I hope this helps as I really did try to be constructive. You have a good book here it just needs a touch of polish.
Well done and starred highly
RMA
The Snow Lily

sherillfox wrote 582 days ago

I found the entire concept of the poem very charming. What threw me slightly was the constant chaging of pace and metre. THis is a read aloud piece and it was very jerky. As a songwriter and lyricist myself, I understand the need for that internal rhythm. Of course rules can always be broken, but as this is a piece for children, the listener will need the security of that familiar pattern. Break the rules in what you say within the meter confines.

Take a long hard look at this and give it a tough edit. There were typos throughout that need smartening up.

For your book to succeed in the marketplace, it must be perfect in every way. (what do I know...I hear you scream...) But in theory, that is a truism.

So, great ideas but needs a good edit to work.

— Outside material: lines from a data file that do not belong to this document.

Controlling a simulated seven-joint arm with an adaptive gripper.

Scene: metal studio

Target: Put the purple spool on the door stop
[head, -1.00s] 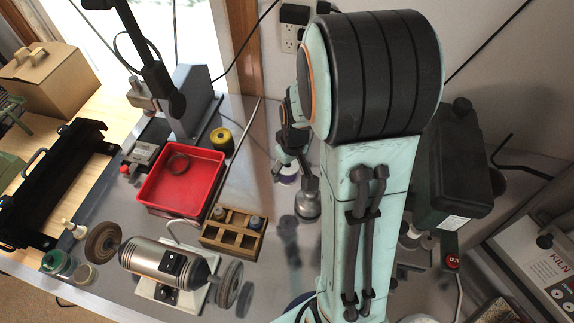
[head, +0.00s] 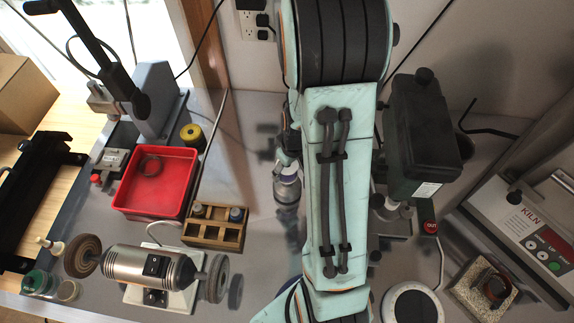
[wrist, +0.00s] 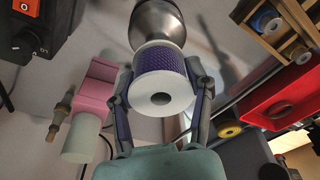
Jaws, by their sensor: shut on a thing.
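The purple spool (wrist: 160,72), with white end flanges and a centre hole, is held between the two fingers of my gripper (wrist: 162,103). The rounded metal door stop (wrist: 158,22) shows right beyond the spool in the wrist view. In the head view the spool (head: 287,170) appears just above the door stop (head: 286,192), in line with it. I cannot tell whether they touch. My arm hides part of the area to their right.
A wooden block rack (head: 213,238), a red tray (head: 128,195) and a bench grinder (head: 150,267) stand to the left. A dark machine (head: 420,135) and a kiln (head: 530,225) stand to the right. A pink device (wrist: 95,95) shows in the wrist view.

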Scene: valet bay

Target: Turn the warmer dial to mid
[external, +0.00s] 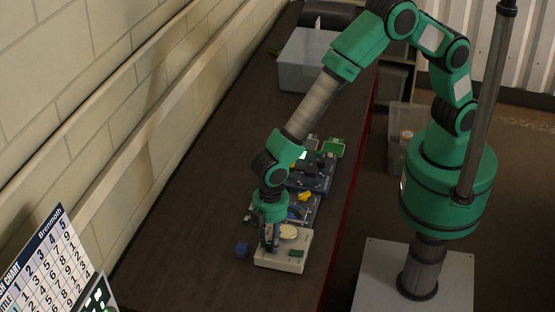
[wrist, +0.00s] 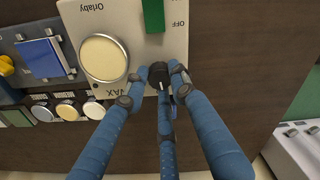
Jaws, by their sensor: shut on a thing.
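The warmer (external: 268,262) is a cream box on the bench with a pale round plate and a green switch. In the wrist view its panel (wrist: 177,42) shows the lettering "Orlaby", "OFF" and "WAX", upside down. The black warmer dial (wrist: 158,72) sits at the panel's lower edge, with a pale mark on its side towards the bottom of the picture. My gripper (external: 268,247) reaches down to the warmer. In the wrist view its blue fingers (wrist: 160,82) are shut around the dial. The fingers partly cover the dial, and I cannot read its setting marks.
A small blue block (external: 242,250) lies left of the warmer. A panel with a blue square pad (wrist: 42,58) stands close beside the warmer. Brown bench (external: 190,215) is bare to the left.

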ps; verse three should read 'AS Scooter grew...' I think.



Casimir,

I appreciate your thoughts and critiques. I am open to any and all constructive criticism regarding the book/poem. I noticed the typos after downloading (spell check didn't catch them and you are correct, verse 3 is supposed to say AS, but because it says A, it wasn't caught by spell check but should have been caught by me.
When I go to edit the book, I am not able to fix the text/ typos. Do you know how I go about doing this without beginning all over again?
I also noticed some "jerky" rhythms as I was reading it and I agree with you. Especially as the writer, I certainly should not be stumbling to read my own work.I was anxious to put it "out there" and get feedback and make any and all necessary changes. I am reworking pieces of it so the flow is better as we speak . Again though, I am unable to change the text. If you would be able to tell me how to download the changes without having to start all over, I would truly appreciate it.
Btw, I wasn't screaming...lol. You obviously know a lot! If I'm remembering your profile correctly you have made "the desk" with one of your books and are very close with your second. Congratulations! There is always room for improvement in everything and I'm grateful for your honesty.
Someone expressed that they felt words like "determination" were too advanced for my target group. What are your feelings on that? I guess I perceived it as more of a learning opportunity for the child as opposed to being too large of a word. My kids, when they were younger, were encouraged to look up the meaning of a word in a book/ story, if they didn't understand it.
Thank you again for your honesty and for taking the time to read it. If you can answer my editing questions as soon as possible, I would appreciate it, as I am eager to "fix" it.
Hoping to hear soon,
Sheri

Casimir Greenfield wrote 582 days ago

I found the entire concept of the poem very charming. What threw me slightly was the constant chaging of pace and metre. THis is a read aloud piece and it was very jerky. As a songwriter and lyricist myself, I understand the need for that internal rhythm. Of course rules can always be broken, but as this is a piece for children, the listener will need the security of that familiar pattern. Break the rules in what you say within the meter confines.

Take a long hard look at this and give it a tough edit. There were typos throughout that need smartening up.

For your book to succeed in the marketplace, it must be perfect in every way. (what do I know...I hear you scream...) But in theory, that is a truism.

So, great ideas but needs a good edit to work.


ps; verse three should read 'AS Scooter grew...' I think.

sherillfox wrote 584 days ago

Hi, Sheri! Thank you so much for your kind support of Nickel Ridge. I really appreciate it! Your sweet story about Scooter was fun to read, too. I like the idea of flipping the conventional bird-flies-south around.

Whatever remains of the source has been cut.